Au préalable, pour répondre au dernier message de Vieordinaire et/ou pour éviter tout malentendu: je ne me suis jamais lancée dans cette discussion en pensant que j'avais trouvé la théorie ultime des idées inadéquates chez Spinoza et qu'il ne me restait qu'à vous l'exposer. Au contraire, beaucoup de ce que j'ai écrit ici ne m'était venu à l'esprit qu'en réfléchissant à ce que quelqu'un d'autre avait écrit. Pour moi, nous sommes en train de faire une recherche collective dans laquelle chacun essaie de fonder maximalement l'hypothèse de travail qui lui semble pour l'instant être la plus plausible, dans l'espoir de pouvoir trouver un endroit précis qui permet davantage de trancher parmi les différentes interprétations. Ce que je vais écrire ici a à mes yeux le même statut.

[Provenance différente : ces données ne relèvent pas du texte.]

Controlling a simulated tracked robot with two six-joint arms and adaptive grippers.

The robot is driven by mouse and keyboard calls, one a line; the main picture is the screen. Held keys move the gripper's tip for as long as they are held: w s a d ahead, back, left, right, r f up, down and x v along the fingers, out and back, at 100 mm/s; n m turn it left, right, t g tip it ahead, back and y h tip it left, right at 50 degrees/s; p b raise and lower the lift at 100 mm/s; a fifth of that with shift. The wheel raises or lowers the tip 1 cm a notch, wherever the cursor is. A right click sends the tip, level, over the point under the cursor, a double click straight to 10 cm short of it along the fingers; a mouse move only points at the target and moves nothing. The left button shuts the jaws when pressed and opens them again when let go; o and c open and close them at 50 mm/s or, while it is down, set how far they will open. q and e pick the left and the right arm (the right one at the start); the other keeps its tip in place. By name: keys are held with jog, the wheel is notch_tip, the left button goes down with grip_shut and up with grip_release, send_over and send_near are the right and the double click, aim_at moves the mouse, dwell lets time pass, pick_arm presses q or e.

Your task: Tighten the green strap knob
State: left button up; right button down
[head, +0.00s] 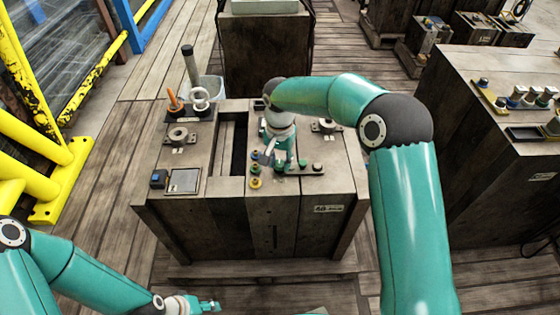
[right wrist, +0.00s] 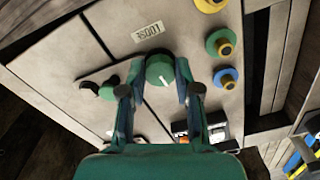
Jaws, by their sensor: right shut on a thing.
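The green strap knob (right wrist: 159,70) is round with a white mark on its face and stands on the pale panel. My right gripper (right wrist: 155,92) has a finger on each side of it and is shut on it. In the head view my right gripper (head: 279,160) reaches down onto the top of the wooden block (head: 345,170), and its fingers mostly hide the knob there. My left gripper (head: 207,305) hangs low at the front, away from the block; it is too small to tell whether it is open.
A smaller green knob (right wrist: 108,89) and a dark one (right wrist: 88,88) sit beside the held knob. Yellow rails (head: 35,140) stand at left.

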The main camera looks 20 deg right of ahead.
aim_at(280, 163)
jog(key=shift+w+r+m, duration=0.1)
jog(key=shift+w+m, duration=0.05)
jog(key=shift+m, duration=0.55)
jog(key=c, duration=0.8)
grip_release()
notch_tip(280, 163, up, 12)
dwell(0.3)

Durtal a écrit :Tout d’abord Vieordinaire a raison, je pense, quand elle dit que le rapport entre idée adéquate et idée inadéquate n’est pas de l’ordre « A »/« non A ». Car c’est une relation de partie à totalité, donc pas une relation de contrariété qui opposerait une chose à une autre chose. En effet les idées inadéquates sont des idées adéquates « tronquées » ou perçues partiellement.
En effet, une relation de partie à la totalité n'est certainement pas, en tant que telle, une relation de contradiction ou de contrarieté.
Or je crois que nous sommes tous ici d'accord pour admettre que l'idée inadéquate est partielle, l'idée adéquate non. Et justement ... il suffit de dire cela pour avoir une contradiction logique (P étant l'équivalent de "est partiel", nous avons bel et bien un rapport de P à non P).
En soulignant cela, je ne veux nullement "ergoter", mais mettre en évidence l'un des problèmes que j'ai avec ton interprétation, telle que je l'ai compris pour l'instant. On va peut-être pouvoir avancer en essayant d'expliciter chacun ce qu'on comprend plus précisément par "être partiel", quand il s'agit des idées inadéquates.
Première question: de QUELLES idées s'agit-il, quand nous disons qu'une idée inadéquate est partielle et en tant que telle ne s'oppose pas au tout auquel elle appartient comme si elle était le contraire de ce tout?
Reprenons l'exemple du soleil. Il y a l'idée adéquate du soleil (l'idée que le soleil est), et l'idée de l'affection de mon Corps par les rayons de soleil. Cette idée, dit Spinoza, indique plus l'étât de mon Corps que la nature du soleil. Elle ne me donne pas vraiment accès à l'idée qu'est le soleil, elle ne m'en fait voir qu'une partie (je n'en perçois que ce qui est capable de frapper mon oeil à moi). L'idée X qui est dans mon esprit est donc partielle au sens où elle ne me dit qu'une partie de la vérité du soleil, elle n'est qu'une partie de l'idée qu'est le soleil (= idée Y).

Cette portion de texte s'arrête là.